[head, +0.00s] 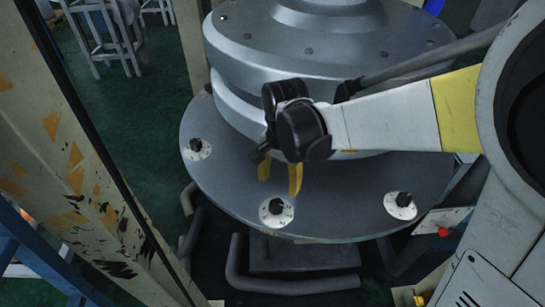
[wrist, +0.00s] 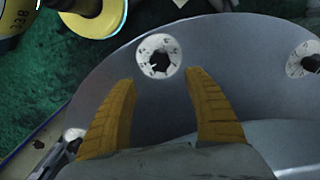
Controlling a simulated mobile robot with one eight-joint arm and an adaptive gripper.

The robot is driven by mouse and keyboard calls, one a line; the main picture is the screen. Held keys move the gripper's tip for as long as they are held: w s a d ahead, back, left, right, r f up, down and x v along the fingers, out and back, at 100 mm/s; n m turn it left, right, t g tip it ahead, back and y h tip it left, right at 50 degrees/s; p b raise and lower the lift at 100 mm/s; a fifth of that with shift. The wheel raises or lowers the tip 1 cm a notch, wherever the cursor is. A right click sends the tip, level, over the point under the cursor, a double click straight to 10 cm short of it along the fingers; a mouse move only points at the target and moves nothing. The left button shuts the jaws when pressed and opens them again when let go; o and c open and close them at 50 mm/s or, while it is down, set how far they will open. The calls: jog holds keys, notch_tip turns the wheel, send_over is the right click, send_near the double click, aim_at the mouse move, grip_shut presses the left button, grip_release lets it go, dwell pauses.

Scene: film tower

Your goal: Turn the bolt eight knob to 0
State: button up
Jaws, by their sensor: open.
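Several black knobs on round white dials sit on the rim of a grey round metal base. In the head view the front dial knob (head: 276,211) is just below my gripper (head: 280,180), whose yellow fingers are open and empty. In the wrist view a dial knob (wrist: 158,57) lies beyond and between the fingertips of my gripper (wrist: 160,80), apart from both. Other knobs show at the left (head: 196,148) and right (head: 400,204) of the base. I cannot read the bolt numbers or exact dial settings, so I cannot tell which is bolt eight.
The stepped grey drum (head: 310,45) rises right behind my gripper. A worn, paint-flecked post (head: 70,150) stands at the left. Dark bent pipes (head: 290,285) run below the base. White stools (head: 105,35) stand on the green floor (head: 150,110) at the back left.

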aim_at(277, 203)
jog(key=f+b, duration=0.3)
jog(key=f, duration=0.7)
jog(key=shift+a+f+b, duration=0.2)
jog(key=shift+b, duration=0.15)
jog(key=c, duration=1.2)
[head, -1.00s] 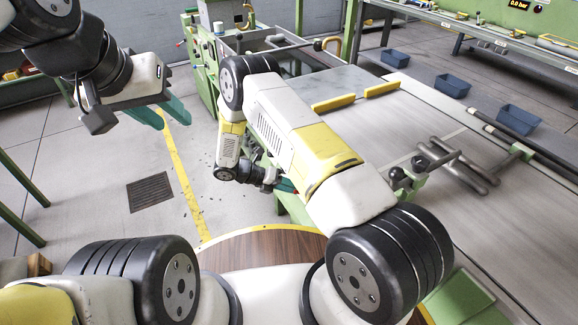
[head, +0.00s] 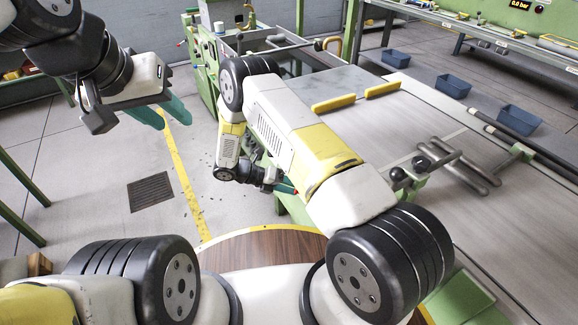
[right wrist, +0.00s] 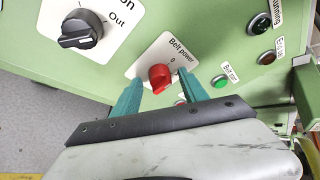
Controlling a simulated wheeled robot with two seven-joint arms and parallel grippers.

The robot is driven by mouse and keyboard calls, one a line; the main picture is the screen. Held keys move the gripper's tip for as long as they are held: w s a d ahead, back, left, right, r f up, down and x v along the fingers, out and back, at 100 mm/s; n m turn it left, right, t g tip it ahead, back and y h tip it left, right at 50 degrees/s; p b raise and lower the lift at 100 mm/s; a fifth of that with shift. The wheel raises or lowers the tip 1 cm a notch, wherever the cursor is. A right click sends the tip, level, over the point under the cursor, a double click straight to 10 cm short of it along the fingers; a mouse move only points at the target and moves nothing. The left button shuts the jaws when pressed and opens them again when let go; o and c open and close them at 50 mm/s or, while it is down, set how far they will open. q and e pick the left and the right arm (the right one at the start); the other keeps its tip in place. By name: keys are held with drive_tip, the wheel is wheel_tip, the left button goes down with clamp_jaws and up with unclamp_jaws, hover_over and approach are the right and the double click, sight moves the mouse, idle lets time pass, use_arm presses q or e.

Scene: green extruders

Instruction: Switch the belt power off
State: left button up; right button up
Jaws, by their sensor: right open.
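The belt power switch (right wrist: 160,76) is a red rotary knob on a white plate labelled "Belt power", on a green panel (right wrist: 205,38). A "0" mark shows above the knob; I cannot tell its exact setting. My right gripper (right wrist: 163,82) is open, with one teal finger on each side of the knob; contact is not clear. In the head view my right arm largely hides that gripper, with a bit of teal finger (head: 284,188) and some red showing. My left gripper (head: 173,121) is open and empty above the floor at the left.
A black rotary selector (right wrist: 82,32) marked "Out" sits left of the switch. A green button (right wrist: 220,81) labelled "Belt run" and other lamps lie to its right. The wide conveyor belt (head: 400,130) fills the right side. The floor at the left is free around a drain grate (head: 151,192).

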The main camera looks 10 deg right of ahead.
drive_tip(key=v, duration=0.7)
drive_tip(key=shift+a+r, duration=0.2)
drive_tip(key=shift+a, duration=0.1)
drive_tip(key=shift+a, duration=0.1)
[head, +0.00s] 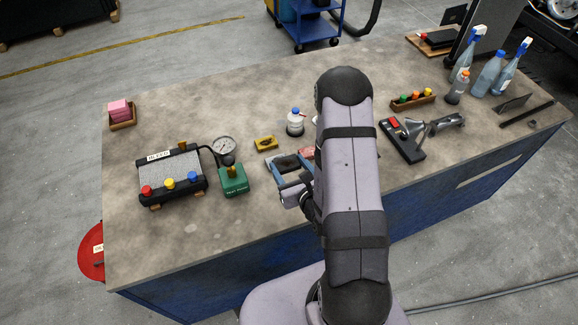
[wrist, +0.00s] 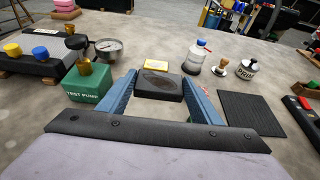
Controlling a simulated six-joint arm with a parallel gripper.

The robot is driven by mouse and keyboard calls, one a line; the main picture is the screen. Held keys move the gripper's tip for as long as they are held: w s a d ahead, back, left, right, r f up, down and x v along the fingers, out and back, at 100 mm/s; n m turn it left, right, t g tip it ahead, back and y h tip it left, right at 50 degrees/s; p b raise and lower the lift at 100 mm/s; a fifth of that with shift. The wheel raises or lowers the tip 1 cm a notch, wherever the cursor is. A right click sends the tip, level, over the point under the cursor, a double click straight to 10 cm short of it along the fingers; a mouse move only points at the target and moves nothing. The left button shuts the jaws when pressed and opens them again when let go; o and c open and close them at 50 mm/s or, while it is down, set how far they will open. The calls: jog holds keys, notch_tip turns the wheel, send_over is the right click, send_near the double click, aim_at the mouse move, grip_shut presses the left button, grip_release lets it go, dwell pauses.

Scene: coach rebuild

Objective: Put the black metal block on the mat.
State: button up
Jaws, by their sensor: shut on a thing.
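The black metal block (wrist: 160,87) is between the blue fingers of my gripper (wrist: 160,95) in the wrist view, and the gripper is shut on it. In the head view the block (head: 286,162) shows at the fingertips, left of my arm. I cannot tell whether it touches the table. The dark ribbed mat (wrist: 251,113) lies flat on the table to the right of my gripper in the wrist view. Its visible surface is bare. In the head view my arm hides the mat.
A green test pump (head: 233,181) with a gauge (head: 222,146) stands left of my gripper. A yellow tin (head: 266,143) and a blue-capped bottle (head: 295,123) stand behind the block.

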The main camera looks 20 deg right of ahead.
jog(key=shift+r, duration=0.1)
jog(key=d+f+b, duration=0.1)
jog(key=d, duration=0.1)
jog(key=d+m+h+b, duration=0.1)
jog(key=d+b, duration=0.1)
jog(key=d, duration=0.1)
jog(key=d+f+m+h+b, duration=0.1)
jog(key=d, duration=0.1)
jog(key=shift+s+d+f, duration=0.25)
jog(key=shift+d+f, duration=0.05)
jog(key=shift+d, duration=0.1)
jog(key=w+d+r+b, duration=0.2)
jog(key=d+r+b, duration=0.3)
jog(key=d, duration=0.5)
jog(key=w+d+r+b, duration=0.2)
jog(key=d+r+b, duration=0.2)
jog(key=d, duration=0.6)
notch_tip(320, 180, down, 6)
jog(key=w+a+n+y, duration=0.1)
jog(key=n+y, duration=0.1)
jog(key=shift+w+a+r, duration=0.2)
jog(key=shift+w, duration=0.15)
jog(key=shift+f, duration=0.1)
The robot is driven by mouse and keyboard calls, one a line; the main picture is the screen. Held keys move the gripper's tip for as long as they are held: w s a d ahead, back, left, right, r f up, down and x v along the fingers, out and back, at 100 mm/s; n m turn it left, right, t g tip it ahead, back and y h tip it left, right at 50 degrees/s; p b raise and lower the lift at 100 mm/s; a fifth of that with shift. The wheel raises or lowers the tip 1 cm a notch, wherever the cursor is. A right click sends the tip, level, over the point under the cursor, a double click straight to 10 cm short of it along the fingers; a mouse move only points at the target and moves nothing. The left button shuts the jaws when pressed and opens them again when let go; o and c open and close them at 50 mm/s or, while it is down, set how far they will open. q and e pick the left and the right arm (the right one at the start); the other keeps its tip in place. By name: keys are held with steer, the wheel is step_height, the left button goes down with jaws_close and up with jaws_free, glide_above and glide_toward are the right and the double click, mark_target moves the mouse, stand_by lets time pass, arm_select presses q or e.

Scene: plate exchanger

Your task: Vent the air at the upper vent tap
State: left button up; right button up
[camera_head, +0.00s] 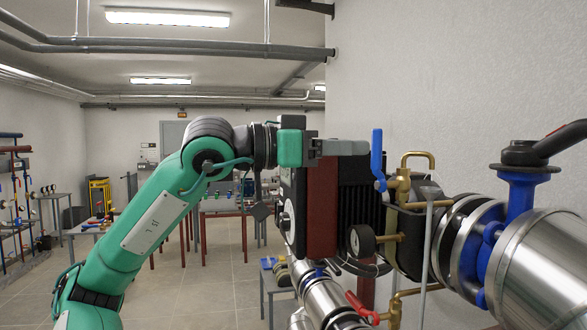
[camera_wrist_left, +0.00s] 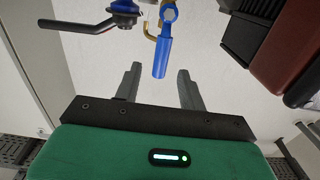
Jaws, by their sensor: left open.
-------------------------
Exercise directions: Repeat each line of the records above exactly, but do not copy the pictures.

Task answer:
[head, +0.00s] 
[wrist, +0.00s] 
Controlling a simulated mobile robot with one eight-joint arm and an adaptive gripper.

The robot is driven by mouse and keyboard calls, one a line; the main picture is the screen. Held keys move the gripper's tip for as long as they are held: w s a d ahead, back, left, right, r f up, down and x v along the fingers, out and back, at 100 mm/s; n m turn it left, right, t g tip it ahead, back and y h tip it left, right at 50 degrees/s; p b raise and lower the lift at 100 mm/s; a fifth of that with shift. The wheel raises or lowers the tip 1 cm a notch, wherever the cursor is. A right click sends the tip, level, over the point under the cursor, a double click straight to 10 cm short of it along the fingers; a mouse move only points at the target and moves nothing. The left button shuts the jaws when pressed and opens them again when let go; o and c open and close them at 50 mm/s or, while it is down, set how far they will open. The calls: jog holds keys, notch_tip turns the wheel, send_over is the right click, send_near the double click, aim_at the mouse move, grip_shut presses the left button, grip_release lets it go, dwell pauses.

Scene: film tower

Your goal: Turn the bolt eight knob to 0
State: button up
Jaws, by their sensor: open.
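Several black knobs on round white dials sit on the rim of a grey round metal base. In the head view the front dial knob (head: 276,211) is just below my gripper (head: 280,180), whose yellow fingers are open and empty. In the wrist view a dial knob (wrist: 158,57) lies beyond and between the fingertips of my gripper (wrist: 160,80), apart from both. Other knobs show at the left (head: 196,148) and right (head: 400,204) of the base. I cannot read the bolt numbers or exact dial settings, so I cannot tell which is bolt eight.
The stepped grey drum (head: 310,45) rises right behind my gripper. A worn, paint-flecked post (head: 70,150) stands at the left. Dark bent pipes (head: 290,285) run below the base. White stools (head: 105,35) stand on the green floor (head: 150,110) at the back left.

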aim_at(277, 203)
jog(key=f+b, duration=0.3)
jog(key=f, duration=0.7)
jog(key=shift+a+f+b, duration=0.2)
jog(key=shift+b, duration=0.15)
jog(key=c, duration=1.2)
[head, -1.00s] 
[head, +0.00s] 
[right wrist, +0.00s] 
Controlling a simulated wheeled robot with two seven-joint arms and parallel grippers.

The robot is driven by mouse and keyboard calls, one a line; the main picture is the screen. Held keys move the gripper's tip for as long as they are held: w s a d ahead, back, left, right, r f up, down and x v along the fingers, out and back, at 100 mm/s; n m turn it left, right, t g tip it ahead, back and y h tip it left, right at 50 degrees/s; p b raise and lower the lift at 100 mm/s; a fifth of that with shift. The wheel raises or lowers the tip 1 cm a notch, wherever the cursor is. A right click sends the tip, level, over the point under the cursor, a double click straight to 10 cm short of it along the fingers; a mouse move only points at the target and moves nothing. The left button shuts the jaws when pressed and opens them again when let go; o and c open and close them at 50 mm/s or, while it is down, set how far they will open. q and e pick the left and the right arm (the right one at the start); the other keeps its tip in place. By name: keys are held with drive_tip, the wheel is wheel_tip, the left button goes down with clamp_jaws and up with unclamp_jaws, hover_over and approach are the right and the double click, sight moves the mouse, idle lets time pass, use_arm presses q or e.

Scene: green extruders

Instruction: Switch the belt power off
State: left button up; right button up
Jaws, by their sensor: right open.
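The belt power switch (right wrist: 160,76) is a red rotary knob on a white plate labelled "Belt power", on a green panel (right wrist: 205,38). A "0" mark shows above the knob; I cannot tell its exact setting. My right gripper (right wrist: 163,82) is open, with one teal finger on each side of the knob; contact is not clear. In the head view my right arm largely hides that gripper, with a bit of teal finger (head: 284,188) and some red showing. My left gripper (head: 173,121) is open and empty above the floor at the left.
A black rotary selector (right wrist: 82,32) marked "Out" sits left of the switch. A green button (right wrist: 220,81) labelled "Belt run" and other lamps lie to its right. The wide conveyor belt (head: 400,130) fills the right side. The floor at the left is free around a drain grate (head: 151,192).

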The main camera looks 10 deg right of ahead.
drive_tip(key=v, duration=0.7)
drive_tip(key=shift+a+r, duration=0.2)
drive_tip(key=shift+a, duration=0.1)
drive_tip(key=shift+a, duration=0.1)
[head, +0.00s] 
[wrist, +0.00s] 
Controlling a simulated six-joint arm with a parallel gripper.

The robot is driven by mouse and keyboard calls, one a line; the main picture is the screen. Held keys move the gripper's tip for as long as they are held: w s a d ahead, back, left, right, r f up, down and x v along the fingers, out and back, at 100 mm/s; n m turn it left, right, t g tip it ahead, back and y h tip it left, right at 50 degrees/s; p b raise and lower the lift at 100 mm/s; a fifth of that with shift. The wheel raises or lowers the tip 1 cm a notch, wherever the cursor is. A right click sends the tip, level, over the point under the cursor, a double click straight to 10 cm short of it along the fingers; a mouse move only points at the target and moves nothing. The left button shuts the jaws when pressed and opens them again when let go; o and c open and close them at 50 mm/s or, while it is down, set how far they will open. The calls: jog holds keys, notch_tip turns the wheel, send_over is the right click, send_near the double click, aim_at the mouse move, grip_shut presses the left button, grip_release lets it go, dwell pauses.

Scene: coach rebuild

Objective: Put the black metal block on the mat.
State: button up
Jaws, by their sensor: shut on a thing.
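The black metal block (wrist: 160,87) is between the blue fingers of my gripper (wrist: 160,95) in the wrist view, and the gripper is shut on it. In the head view the block (head: 286,162) shows at the fingertips, left of my arm. I cannot tell whether it touches the table. The dark ribbed mat (wrist: 251,113) lies flat on the table to the right of my gripper in the wrist view. Its visible surface is bare. In the head view my arm hides the mat.
A green test pump (head: 233,181) with a gauge (head: 222,146) stands left of my gripper. A yellow tin (head: 266,143) and a blue-capped bottle (head: 295,123) stand behind the block.

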The main camera looks 20 deg right of ahead.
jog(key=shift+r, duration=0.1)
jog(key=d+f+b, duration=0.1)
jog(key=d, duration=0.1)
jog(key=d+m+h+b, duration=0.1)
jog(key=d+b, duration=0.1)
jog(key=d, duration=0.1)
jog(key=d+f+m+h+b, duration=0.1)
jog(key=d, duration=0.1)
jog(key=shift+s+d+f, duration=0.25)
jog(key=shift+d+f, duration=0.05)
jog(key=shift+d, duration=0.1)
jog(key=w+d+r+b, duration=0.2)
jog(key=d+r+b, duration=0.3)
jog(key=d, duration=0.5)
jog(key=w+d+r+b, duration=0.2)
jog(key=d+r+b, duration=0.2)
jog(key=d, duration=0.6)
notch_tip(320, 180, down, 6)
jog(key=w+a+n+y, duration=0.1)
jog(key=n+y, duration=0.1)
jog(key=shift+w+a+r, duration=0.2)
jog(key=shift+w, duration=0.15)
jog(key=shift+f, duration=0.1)
The robot is driven by mouse and keyboard calls, one a line; the main picture is the screen. Held keys move the gripper's tip for as long as they are held: w s a d ahead, back, left, right, r f up, down and x v along the fingers, out and back, at 100 mm/s; n m turn it left, right, t g tip it ahead, back and y h tip it left, right at 50 degrees/s; p b raise and lower the lift at 100 mm/s; a fifth of that with shift. The wheel raises or lowers the tip 1 cm a notch, wherever the cursor is. A right click sends the tip, level, over the point under the cursor, a double click straight to 10 cm short of it along the fingers; a mouse move only points at the target and moves nothing. The left button shuts the jaws when pressed and opens them again when let go; o and c open and close them at 50 mm/s or, while it is down, set how far they will open. q and e pick the left and the right arm (the right one at the start); the other keeps its tip in place. By name: keys are held with steer, the wheel is step_height, the left button goes down with jaws_close and up with jaws_free, glide_above and glide_toward are the right and the double click, mark_target moves the mouse, stand_by lets time pass, arm_select presses q or e.

Scene: plate exchanger

Your task: Vent the air at the upper vent tap
State: left button up; right button up
[camera_head, +0.00s] 
[camera_wrist_left, +0.00s] 
Jaws, by their sensor: left open.

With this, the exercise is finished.